Monday, December 14, 2009
Sunday, December 13, 2009
I needed the lights to be out of focus, so a shallow depth of field was selected (lens wide open) and then focussed on the soldier with him as close as possible to the lens (this made the depth of field even shallower). A couple of shots were then tried to see if the lights came out as stars, which they did, but the soldier was not illuminated very well.
As I'd just got the tree out of the loft I had my flashlight handy, so a gentle indirect light was placed on the soldier. Spot exposure on the soldier's face then gave the result you see above.
The bokeh hood is the one supplied by Canon in their Photo5 competition earlier this year. You may recall I had a go with hoods last month? Great fun, and well worth trying especially at this time of year when you may have time to spare and there's lots of lights about!
If you like the image, have any comments or suggestions please let me know.
Friday, December 11, 2009
The camera was new, and I took many shots , a few of which I've saved here. Looking back at the images I couldn't help feeling with a bit of a tweak some of my less favourite shots could be improved with a bit of hdr. This particular shot started off like this.
I think you'll agree has detail lacking in the clouds. Surprising to me was that detail had not been lost in what appear to be blown out highlights. Perhaps that's the advantage of shooting RAW? You may also notice extra detail and texture in the sand (or mud).
So, this shot lives another day. Perhaps it will end up in the bin shortly, but for now I'm intrigued by the detail hidden in those clouds in the original image.
Thursday, December 10, 2009
Do you like it, or have any suggestions for improvement?
With spare time I managed to climb the hill and enjoy quite lovely views out to Rangitoto Island and One Tree Hill. Also, on this particular night the sun was setting and giving a lovely orange glow. There were clumps of grasses atop the hill, so by lying down amongst the grasses I could see some grass heads beautifully backlit by the setting sun. That's what I tried to capture in the image you see here. 200mm lens, ISO 200, 1/400s and f8.
Check out the flickr links above and let me know if you prefer on white ... or black.
Remember I mentioned views of One Tree Hill. There's also a shot of that here.
Sunday, December 6, 2009
Saturday, December 5, 2009
I took a few other shots whilst at the Telstra Clear Pacifica Centre. I've tried an HDR from a single shot on a few of them. The "totem pole" is an ideal candidate especially as the clouds are so dramatic. I;m not sure what I think of this image. Over the top perhaps? I've tried to modify things again in Photomatix Pro, but can't say I like any of the results more that the first attempt above. What do you think? A friend, who's judgment I respect, suggest the clouds are too grainy. All comments welcome :-)

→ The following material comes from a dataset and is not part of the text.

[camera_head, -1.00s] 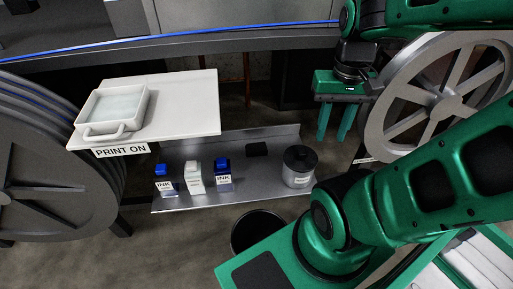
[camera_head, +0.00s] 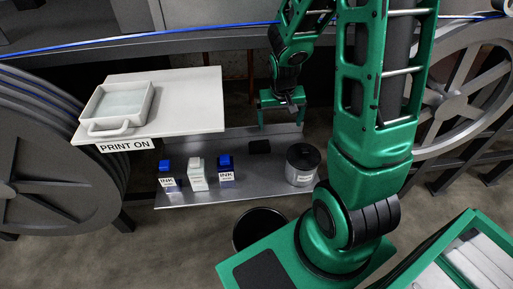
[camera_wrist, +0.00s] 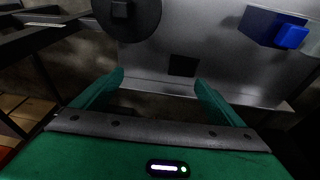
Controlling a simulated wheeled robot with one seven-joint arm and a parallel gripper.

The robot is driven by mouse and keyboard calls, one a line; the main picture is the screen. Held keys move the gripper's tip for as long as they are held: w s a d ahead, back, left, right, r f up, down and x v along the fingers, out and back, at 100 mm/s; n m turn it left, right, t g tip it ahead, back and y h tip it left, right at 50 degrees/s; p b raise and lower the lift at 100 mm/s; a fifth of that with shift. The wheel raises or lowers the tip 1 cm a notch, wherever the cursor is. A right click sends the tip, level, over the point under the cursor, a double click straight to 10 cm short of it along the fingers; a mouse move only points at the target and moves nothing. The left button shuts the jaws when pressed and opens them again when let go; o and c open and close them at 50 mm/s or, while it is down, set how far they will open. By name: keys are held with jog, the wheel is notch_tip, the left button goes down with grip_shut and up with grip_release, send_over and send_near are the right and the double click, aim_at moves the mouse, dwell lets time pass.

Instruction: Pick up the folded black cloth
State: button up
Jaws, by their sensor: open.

There's a few interesting objects close to Manukau City's Telstra Clear Pacifica Centre. One of these objects is the large Maori carving. This is the tallest in the world and is quite impressive. The problem is that to get it all in without seeing the traffic on the motorway, electricity pylons or other modern day artifacts means you need a wide angle lens, but then the carving curves due to the lens's focal length. Furthermore, the stone carvings either side of the main carving are often missed.
The answer was a stitch! Five images were taken with an 18mm lens on a 1.5 crop factor DX format digital camera then stitched with Hugin software. This software is VERY impressive and worth investigating.

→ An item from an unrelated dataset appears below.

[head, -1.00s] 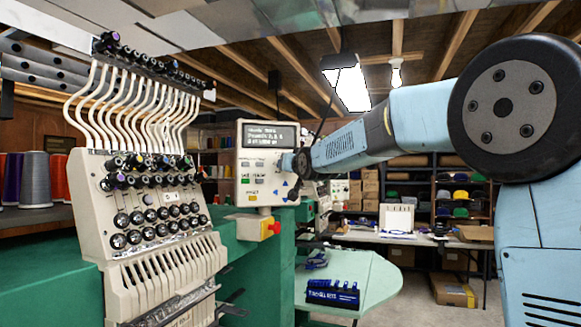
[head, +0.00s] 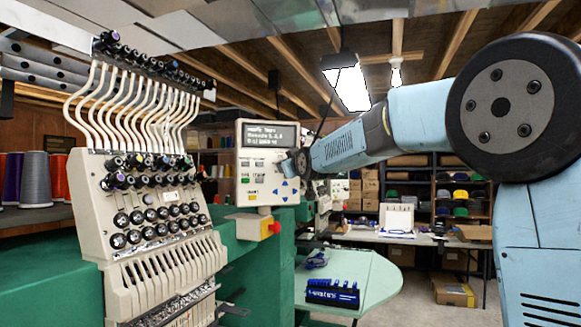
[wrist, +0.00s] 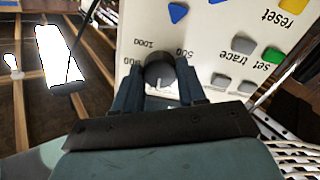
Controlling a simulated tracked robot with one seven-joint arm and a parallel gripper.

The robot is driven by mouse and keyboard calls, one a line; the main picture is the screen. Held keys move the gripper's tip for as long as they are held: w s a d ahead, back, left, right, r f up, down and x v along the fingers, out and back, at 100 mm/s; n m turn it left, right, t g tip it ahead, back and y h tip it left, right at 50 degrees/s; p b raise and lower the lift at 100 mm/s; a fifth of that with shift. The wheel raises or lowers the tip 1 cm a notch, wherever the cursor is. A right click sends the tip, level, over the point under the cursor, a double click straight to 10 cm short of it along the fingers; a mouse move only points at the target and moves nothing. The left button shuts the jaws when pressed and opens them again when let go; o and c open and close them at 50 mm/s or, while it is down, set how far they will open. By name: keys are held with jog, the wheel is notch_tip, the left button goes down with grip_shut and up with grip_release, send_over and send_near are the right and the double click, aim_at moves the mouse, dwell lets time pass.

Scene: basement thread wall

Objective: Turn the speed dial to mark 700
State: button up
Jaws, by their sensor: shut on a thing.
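The speed dial (wrist: 160,73) is a small dark round knob with a lighter face on the cream control panel (wrist: 215,45). In the wrist view it sits between the two fingers of my gripper (wrist: 160,84), which is shut on it. Other marks are partly covered by the fingers, and I cannot tell for sure which mark the dial points to. In the head view my gripper (head: 301,163) is at the right edge of the control panel (head: 252,140), and the dial is hidden there.
Blue arrow buttons (wrist: 178,13) and grey and green buttons lie near the dial. A red-and-yellow stop knob (head: 271,228) is below the panel. The embroidery machine head (head: 150,210) stands to the left. A pale green table (head: 375,272) is below my arm.

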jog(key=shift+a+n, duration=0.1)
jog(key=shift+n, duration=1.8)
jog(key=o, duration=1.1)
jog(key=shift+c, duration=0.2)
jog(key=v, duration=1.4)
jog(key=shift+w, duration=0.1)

After playing around in Hugin I imported the resultant composite image (weighing in, believe it or not, at just over 800MB) to Adobe Lightroom. I cropped the image, then saved three TIFF images at -2, 0 and +2 EV to import into Photomatix Pro. Even before I arrived at Telstra Clear I was taken with the clouds and I thought I'd get a bit more drama into the image with a bit of HDR. the end result is as you see. Do you like it? Comments are welcome :-)
Thursday, December 3, 2009
A short walk uphill and over a "wobbly" swing bridge leads you to this wonderful waterfall. The vegetation is quite dark, but the waterfall brilliant white. The problem is that you either overexpose the waterfall, or underexpose the foliage. What's the trick to getting a good image in a a situation like this?

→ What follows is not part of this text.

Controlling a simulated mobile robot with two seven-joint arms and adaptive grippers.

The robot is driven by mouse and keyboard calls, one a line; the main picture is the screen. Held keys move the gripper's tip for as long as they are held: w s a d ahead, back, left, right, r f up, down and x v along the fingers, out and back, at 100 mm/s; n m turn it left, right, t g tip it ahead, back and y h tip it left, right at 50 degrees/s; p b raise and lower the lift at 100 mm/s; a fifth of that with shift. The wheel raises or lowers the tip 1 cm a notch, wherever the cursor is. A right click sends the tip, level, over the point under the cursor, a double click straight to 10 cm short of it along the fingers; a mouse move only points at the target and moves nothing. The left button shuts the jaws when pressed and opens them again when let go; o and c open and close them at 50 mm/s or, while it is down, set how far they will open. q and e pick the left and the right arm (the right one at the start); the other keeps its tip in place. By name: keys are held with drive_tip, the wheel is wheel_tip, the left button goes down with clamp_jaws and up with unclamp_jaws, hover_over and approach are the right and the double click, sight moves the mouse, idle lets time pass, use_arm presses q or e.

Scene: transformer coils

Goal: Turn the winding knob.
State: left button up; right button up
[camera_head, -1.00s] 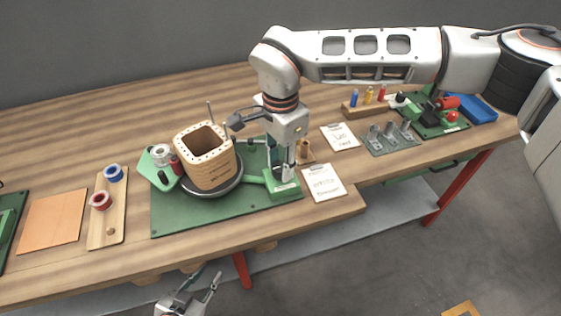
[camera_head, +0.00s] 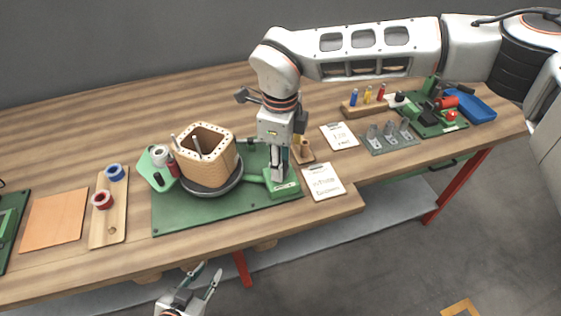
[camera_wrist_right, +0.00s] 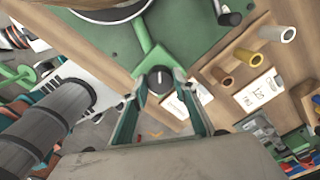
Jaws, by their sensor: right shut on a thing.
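The winding knob (camera_wrist_right: 159,80) is a dark dial with a pale mark, on a green arm of the winding stand (camera_head: 215,212). In the right wrist view it sits between the fingers of my right gripper (camera_wrist_right: 160,95), which is shut on it. In the head view the right gripper (camera_head: 279,172) points down over the knob and hides it. The wooden coil form (camera_head: 209,157), with a ring of holes and two pale pins, stands tilted on the dark turntable (camera_head: 222,188). My left gripper (camera_head: 209,272) is open and empty below the table's front edge.
A board with blue and red spools (camera_head: 104,199) and an orange sheet (camera_head: 56,217) lie at left. Paper cards (camera_head: 323,181), a grey fixture (camera_head: 389,139), a wooden peg block (camera_head: 370,106) and a blue tray (camera_head: 474,107) are at right. The back of the table is clear.

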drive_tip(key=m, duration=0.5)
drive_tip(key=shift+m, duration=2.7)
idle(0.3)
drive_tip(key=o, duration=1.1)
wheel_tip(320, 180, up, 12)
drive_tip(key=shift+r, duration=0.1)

Wednesday, December 2, 2009
I was really quite taken with this little "bothy" or workman's hut up near the entrance to Pupu Springs near Takaka, New Zealand. I've been quite intrigued with single image HDRs and thought this image may be an ideal candidate for a trial. Perhaps let me know what you think?
The original image was taken RAW and then two other images created from it using Nikon's NX2 at -2 and +2 stops exposure differences to give me three shots. These three shots were then aggregated in Photomatix Pro and twiddled a little in an attempt to increase the contrasts in the weatherboards on the hut.
All that seemed to happen was the skies became more dramatic and the colours in the foliage rather more intense. Overall I don't think it's that bad, but you may think otherwise? It's certainly a more interesting image than the original!
Why try a single image HDR? I suppose one of the issues I'd had was my inability to select scenes that remained static whilst I made my 5, 7 or 9 shots. The wind invariably moved the trees and bushes, people, vehicles or birds moved which all contributed to a muddy, out of focus imprecise image. Not the best really. So far I've been quite pleased - I wonder whether I'm better using RAW instead of JPEG, but I'll play with that and see what happens. You may have a comment on the relative benefits of RAM over JPEG in HDR images.
The image below was taken on Mount Roberts near St. Arnaud on a breezy day. There's considerable movement in the grass and leaves which leads to a poorly focussed image. Then again, you may like the effect?